How ACS Material products were used

• CVD Graphene on Copper Foil (CVD Graphene)  — “The single-layer graphene on copper foil grown by chemical vapor deposition (CVD) (ACS Materials, USA) is selected.”

Product Performance in this Study

ACS Material's single-layer CVD graphene on copper foil was the sample under test. After transfer to PDMS, the monolayer character was confirmed by Raman spectroscopy and the film withstood AFM nanoindentation up to fracture, yielding repeatable breaking forces (3.16 ± 0.21 µN and 4.03 ± 0.27 µN for two tip radii) and supporting an intrinsic strength of 37.6 N/m (~112 GPa).

Related product categories

• CVD Graphene

Frequently asked questions

What is the intrinsic strength of CVD graphene measured on a PDMS substrate?

Using AFM nanoindentation on CVD monolayer graphene transferred to PDMS, the intrinsic strength was measured as 37.6 N/m, corresponding to approximately 112 GPa, with a fracture strain of about 0.23. This value is only about 10% lower than the free-standing graphene benchmark of ~42 N/m, indicating that substrate binding causes only a modest reduction in graphene's mechanical limits.

Why use PDMS as the substrate for graphene fracture experiments?

PDMS has a very low elastic modulus (~1.12 MPa) and forms a strong van der Waals contact with graphene. These two features let an AFM indenter push graphene to its true fracture strain without first triggering interfacial slip. On stiffer substrates like silicon or PET, the interface slips at strains around 0.3–1.6%, well below the strain needed to break the graphene lattice.

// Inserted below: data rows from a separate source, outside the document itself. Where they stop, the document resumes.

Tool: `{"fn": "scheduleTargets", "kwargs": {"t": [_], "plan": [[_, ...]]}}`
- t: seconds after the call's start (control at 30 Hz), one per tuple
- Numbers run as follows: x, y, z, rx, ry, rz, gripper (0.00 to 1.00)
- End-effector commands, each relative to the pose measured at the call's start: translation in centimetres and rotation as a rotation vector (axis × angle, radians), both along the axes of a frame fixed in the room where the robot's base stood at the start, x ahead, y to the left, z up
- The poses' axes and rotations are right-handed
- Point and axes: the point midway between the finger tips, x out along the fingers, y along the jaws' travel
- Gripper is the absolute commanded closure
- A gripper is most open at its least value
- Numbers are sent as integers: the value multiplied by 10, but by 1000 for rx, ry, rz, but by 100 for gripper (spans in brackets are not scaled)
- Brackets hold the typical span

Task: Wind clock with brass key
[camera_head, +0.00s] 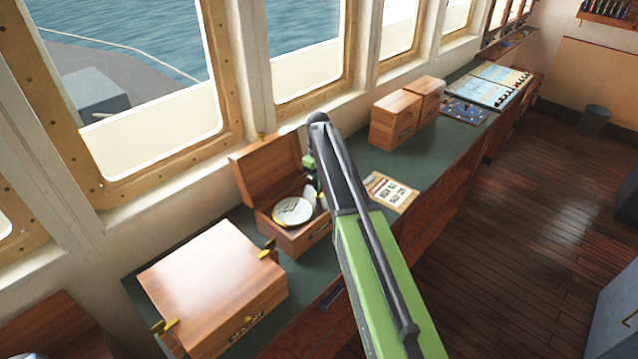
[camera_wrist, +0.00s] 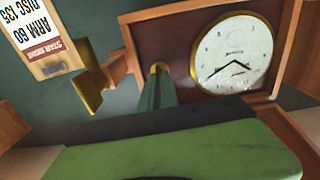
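The clock (camera_head: 293,211), with a white dial, sits face up in an open wooden box (camera_head: 308,239) on the green counter. Its dial is large at the upper right of the wrist view (camera_wrist: 232,54).
A closed wooden box (camera_head: 205,278) with brass fittings stands at near left. The clock box's lid (camera_head: 268,170) stands open toward the windows. A printed card (camera_head: 390,191) lies right of my arm. Wooden boxes (camera_head: 397,118) and charts (camera_head: 486,84) lie farther along the counter.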

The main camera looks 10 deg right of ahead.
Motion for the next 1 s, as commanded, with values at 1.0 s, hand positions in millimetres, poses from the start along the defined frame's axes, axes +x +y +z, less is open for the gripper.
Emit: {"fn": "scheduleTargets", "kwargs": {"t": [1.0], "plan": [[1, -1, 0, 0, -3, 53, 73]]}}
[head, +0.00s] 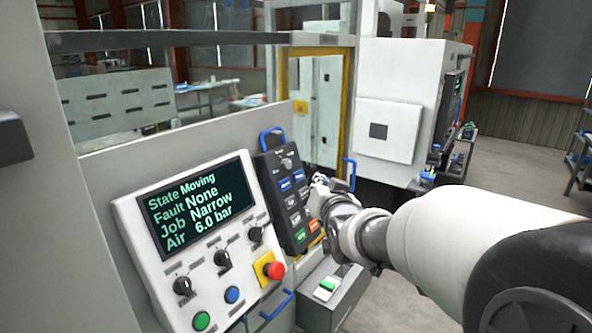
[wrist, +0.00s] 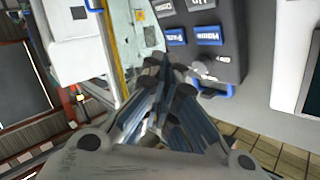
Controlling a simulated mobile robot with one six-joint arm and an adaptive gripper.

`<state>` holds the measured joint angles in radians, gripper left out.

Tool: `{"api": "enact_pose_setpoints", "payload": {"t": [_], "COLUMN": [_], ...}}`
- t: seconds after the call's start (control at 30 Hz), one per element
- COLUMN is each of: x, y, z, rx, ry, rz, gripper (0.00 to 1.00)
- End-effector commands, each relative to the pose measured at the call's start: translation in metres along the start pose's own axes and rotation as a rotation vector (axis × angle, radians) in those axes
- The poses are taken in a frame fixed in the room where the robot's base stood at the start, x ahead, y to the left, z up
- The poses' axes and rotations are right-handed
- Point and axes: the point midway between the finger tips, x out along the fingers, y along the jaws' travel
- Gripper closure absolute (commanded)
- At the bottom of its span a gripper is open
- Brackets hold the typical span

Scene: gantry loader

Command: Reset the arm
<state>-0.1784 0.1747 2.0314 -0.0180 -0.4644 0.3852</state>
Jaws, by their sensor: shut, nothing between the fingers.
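My arm reaches in from the right in the head view, and my gripper (head: 319,190) is at the right edge of a dark hand pendant (head: 282,204) with blue, green and orange buttons. In the wrist view my gripper (wrist: 166,72) has its fingers closed together with nothing between them. The pendant (wrist: 233,50) is upside down there, just beyond the fingertips, with blue buttons and a blue handle. I cannot tell whether the fingertips touch it. The control panel screen (head: 195,203) reads State Moving, Fault None, Job Narrow, Air 6.0 bar.
The panel has a red emergency stop (head: 274,270) on yellow, black knobs, and green and blue buttons. A grey box (head: 335,293) with a green switch stands below the pendant. A yellow-framed door (head: 347,110) and a white machine (head: 402,85) stand behind. Open floor lies at right.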

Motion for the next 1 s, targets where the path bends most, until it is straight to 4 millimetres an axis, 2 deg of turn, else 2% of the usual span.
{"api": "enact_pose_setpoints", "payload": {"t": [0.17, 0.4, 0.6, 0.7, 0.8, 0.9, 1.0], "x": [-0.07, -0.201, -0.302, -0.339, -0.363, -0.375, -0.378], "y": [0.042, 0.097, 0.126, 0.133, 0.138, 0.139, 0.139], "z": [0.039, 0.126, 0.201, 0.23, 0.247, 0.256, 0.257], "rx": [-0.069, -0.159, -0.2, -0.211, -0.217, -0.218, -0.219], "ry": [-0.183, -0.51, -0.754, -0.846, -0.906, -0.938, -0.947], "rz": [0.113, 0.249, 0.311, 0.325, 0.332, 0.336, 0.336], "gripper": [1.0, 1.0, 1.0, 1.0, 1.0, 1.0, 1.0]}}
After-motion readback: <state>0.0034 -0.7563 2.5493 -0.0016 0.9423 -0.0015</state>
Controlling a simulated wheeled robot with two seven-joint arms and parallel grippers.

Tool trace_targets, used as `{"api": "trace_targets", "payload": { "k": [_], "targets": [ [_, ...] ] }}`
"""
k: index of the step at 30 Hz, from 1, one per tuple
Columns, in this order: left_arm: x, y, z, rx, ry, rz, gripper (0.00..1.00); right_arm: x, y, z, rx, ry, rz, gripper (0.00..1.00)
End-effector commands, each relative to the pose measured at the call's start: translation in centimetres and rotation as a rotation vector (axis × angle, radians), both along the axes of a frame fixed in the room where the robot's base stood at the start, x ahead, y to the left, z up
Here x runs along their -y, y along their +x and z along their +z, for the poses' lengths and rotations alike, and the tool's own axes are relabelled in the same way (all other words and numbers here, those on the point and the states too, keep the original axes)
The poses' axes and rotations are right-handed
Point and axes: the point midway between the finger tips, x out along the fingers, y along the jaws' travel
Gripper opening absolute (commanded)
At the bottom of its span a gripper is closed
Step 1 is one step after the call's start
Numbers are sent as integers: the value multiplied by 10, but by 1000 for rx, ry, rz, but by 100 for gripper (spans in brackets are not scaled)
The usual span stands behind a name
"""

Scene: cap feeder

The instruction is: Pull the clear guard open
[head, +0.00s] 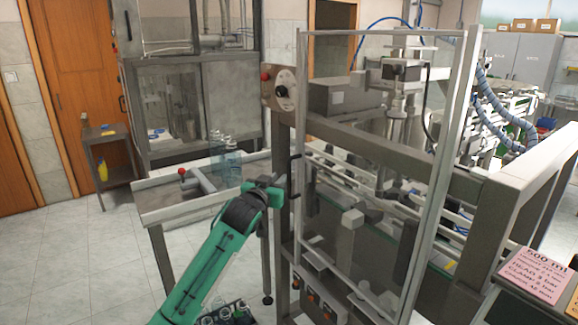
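The clear guard (441,140) is a tall see-through panel in a thin grey metal frame, at the front of the machine in the middle of the head view. A dark bar handle (295,176) sits at its left edge. My left gripper (279,185), at the end of the green arm, is right by this handle. The fingertips are small and dark against the post, so I cannot tell whether they close around the handle or only lie beside it. My right gripper is out of view.
A control box with a red button and dark knob (283,91) is above the handle. A conveyor table (160,205) with clear bottles (226,155) lies left. A crate of bottles (228,313) is low at the front. A pink sign (541,274) stands right.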

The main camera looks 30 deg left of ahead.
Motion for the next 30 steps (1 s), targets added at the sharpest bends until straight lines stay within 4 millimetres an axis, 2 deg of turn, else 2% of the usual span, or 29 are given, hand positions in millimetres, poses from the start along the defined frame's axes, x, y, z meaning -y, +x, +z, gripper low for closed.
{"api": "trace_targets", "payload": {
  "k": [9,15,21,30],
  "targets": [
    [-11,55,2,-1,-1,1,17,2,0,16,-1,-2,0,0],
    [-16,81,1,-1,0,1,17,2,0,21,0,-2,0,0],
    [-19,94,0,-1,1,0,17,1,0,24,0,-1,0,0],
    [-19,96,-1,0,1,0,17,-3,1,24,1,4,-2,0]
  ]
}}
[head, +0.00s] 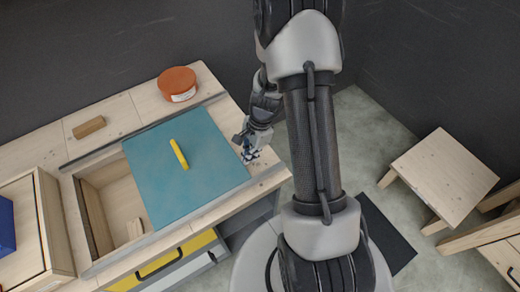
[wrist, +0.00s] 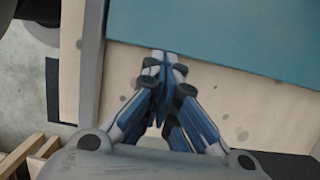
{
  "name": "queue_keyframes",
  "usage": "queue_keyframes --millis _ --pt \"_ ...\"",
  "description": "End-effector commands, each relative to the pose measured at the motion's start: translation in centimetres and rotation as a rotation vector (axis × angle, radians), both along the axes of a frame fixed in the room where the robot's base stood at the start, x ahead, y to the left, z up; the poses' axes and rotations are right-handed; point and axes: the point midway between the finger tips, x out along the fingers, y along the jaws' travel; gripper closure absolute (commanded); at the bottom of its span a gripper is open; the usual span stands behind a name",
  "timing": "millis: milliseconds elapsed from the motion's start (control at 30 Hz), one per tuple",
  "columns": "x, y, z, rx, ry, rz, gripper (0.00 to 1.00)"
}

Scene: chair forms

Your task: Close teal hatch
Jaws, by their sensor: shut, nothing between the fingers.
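The teal hatch (head: 187,167) is a flat sliding panel with a yellow bar handle (head: 179,154), set between two grey rails in the wooden counter top. My gripper (head: 250,155) is shut and empty at the hatch's right edge. In the wrist view my gripper (wrist: 164,58) has its fingertips together at the edge of the teal hatch (wrist: 220,30), over bare wood. I cannot tell whether they touch it.
An orange round tub (head: 177,84) and a wooden block (head: 89,127) stand on the counter behind the hatch. A wooden box (head: 48,220) with a blue item (head: 5,225) is at the left. Yellow-fronted drawers (head: 165,262) are below. A stool (head: 445,178) stands at the right.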

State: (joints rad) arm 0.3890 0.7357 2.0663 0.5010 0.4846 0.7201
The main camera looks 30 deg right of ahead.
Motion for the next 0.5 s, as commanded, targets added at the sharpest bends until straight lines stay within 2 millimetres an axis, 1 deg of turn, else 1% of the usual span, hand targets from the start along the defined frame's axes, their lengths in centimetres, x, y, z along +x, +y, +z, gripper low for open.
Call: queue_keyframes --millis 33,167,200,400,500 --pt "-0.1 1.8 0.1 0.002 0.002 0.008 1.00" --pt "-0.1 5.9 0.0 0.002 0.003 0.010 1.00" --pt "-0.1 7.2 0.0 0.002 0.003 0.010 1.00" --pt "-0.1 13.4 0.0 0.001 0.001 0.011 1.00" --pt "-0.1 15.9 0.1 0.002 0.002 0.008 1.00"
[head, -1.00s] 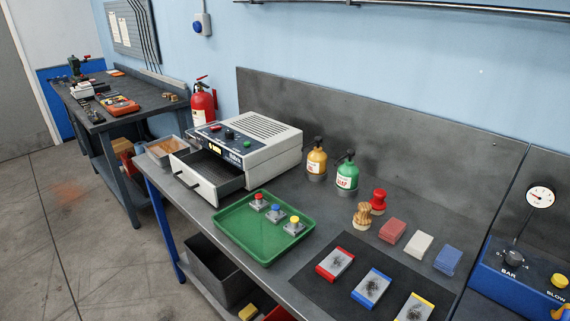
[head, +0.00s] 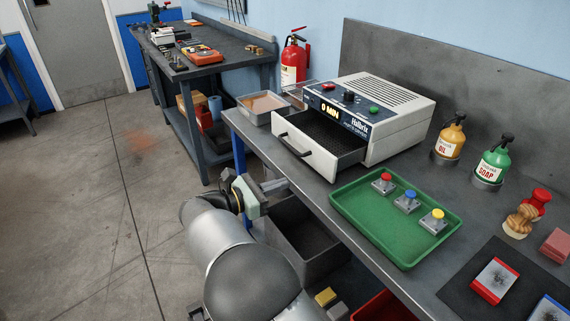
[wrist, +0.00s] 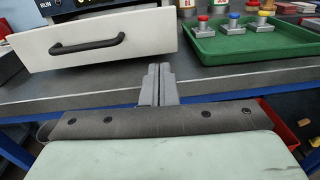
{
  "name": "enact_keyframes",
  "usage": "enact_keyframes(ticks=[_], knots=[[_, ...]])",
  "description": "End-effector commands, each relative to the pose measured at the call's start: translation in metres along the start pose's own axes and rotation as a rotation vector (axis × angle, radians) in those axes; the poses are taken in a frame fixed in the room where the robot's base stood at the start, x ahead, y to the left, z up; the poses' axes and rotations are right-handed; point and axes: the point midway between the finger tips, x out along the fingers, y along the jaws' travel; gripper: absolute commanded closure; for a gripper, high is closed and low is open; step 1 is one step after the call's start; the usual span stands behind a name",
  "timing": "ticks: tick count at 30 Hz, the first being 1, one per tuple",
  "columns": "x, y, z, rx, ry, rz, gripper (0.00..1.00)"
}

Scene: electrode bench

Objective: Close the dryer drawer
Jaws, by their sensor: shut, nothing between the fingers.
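The dryer (head: 376,108) is a white box with a dark control panel, on the bench at the back. Its drawer (head: 304,148) is pulled out toward the bench's front edge, with a dark mesh inside showing and a black handle (head: 295,146) on its white front. In the wrist view the drawer front (wrist: 140,40) fills the upper left, with its handle (wrist: 88,45) left of my fingers. My gripper (wrist: 158,70) is shut and empty, pointing toward the bench edge, below and right of the handle in that view. In the head view my gripper (head: 277,184) is low in front of the drawer, apart from it.
A metal bin (head: 262,105) of brownish material stands left of the dryer. A grey bin (head: 315,268) sits below the bench. Open floor (head: 90,220) lies to the left.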

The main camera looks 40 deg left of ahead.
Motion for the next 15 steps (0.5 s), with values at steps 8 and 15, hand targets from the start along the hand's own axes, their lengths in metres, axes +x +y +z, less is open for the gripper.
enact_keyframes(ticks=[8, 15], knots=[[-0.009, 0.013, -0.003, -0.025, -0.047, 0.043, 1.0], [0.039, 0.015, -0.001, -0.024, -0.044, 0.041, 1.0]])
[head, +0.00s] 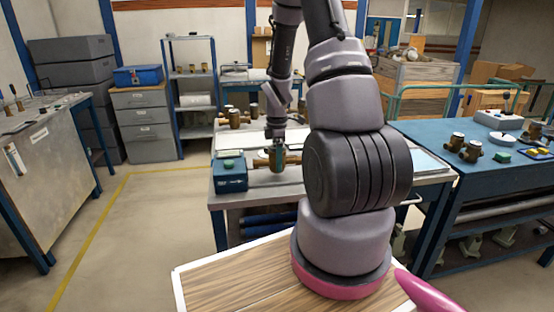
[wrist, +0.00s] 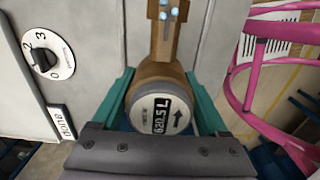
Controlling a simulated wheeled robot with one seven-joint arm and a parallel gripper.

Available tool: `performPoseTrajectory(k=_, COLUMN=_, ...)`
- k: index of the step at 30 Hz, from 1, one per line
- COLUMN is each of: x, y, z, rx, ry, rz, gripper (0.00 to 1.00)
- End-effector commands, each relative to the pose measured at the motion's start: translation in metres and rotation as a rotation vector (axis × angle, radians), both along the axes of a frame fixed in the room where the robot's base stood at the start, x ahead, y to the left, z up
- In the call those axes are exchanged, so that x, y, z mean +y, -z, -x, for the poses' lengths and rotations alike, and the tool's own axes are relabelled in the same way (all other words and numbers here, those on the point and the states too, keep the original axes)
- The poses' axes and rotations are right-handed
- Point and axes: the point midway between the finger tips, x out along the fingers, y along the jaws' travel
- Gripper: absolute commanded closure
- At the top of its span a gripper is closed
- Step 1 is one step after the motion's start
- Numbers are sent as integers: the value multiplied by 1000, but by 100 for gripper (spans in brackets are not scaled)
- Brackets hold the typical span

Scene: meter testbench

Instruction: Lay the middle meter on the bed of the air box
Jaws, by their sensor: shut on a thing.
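My gripper (wrist: 160,84) is shut on a brass meter (wrist: 158,72), with one teal finger on each side of its round body. The meter's pale display face, reading 620.5 L, points to the wrist camera. In the head view the held meter (head: 277,160) is at the front of the middle bench, just right of a small blue box (head: 229,174). I cannot tell whether it touches the bench top. I cannot tell for sure which thing is the air box, and its bed is not clearly seen.
Other brass meters (head: 235,119) stand farther back on the middle bench (head: 275,186). The right bench (head: 428,146) holds more meters (head: 472,152). In the wrist view a grey panel with a dial (wrist: 44,56) is at the left and pink loops (wrist: 240,75) at the right.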

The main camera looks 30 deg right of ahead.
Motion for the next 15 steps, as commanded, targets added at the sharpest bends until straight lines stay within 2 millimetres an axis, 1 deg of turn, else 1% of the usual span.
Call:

Does the graphene/PDMS interface slip or debond during nanoindentation?

No interface slippage or debonding was observed up to graphene failure. Load–displacement curves were smooth, breaking forces were highly repeatable (3.16 µN and 4.03 µN for 21 and 41 nm tips), and finite element analysis showed that indentation strain is delivered directly by the tip rather than transferred through the interface, producing very low interfacial shear stress.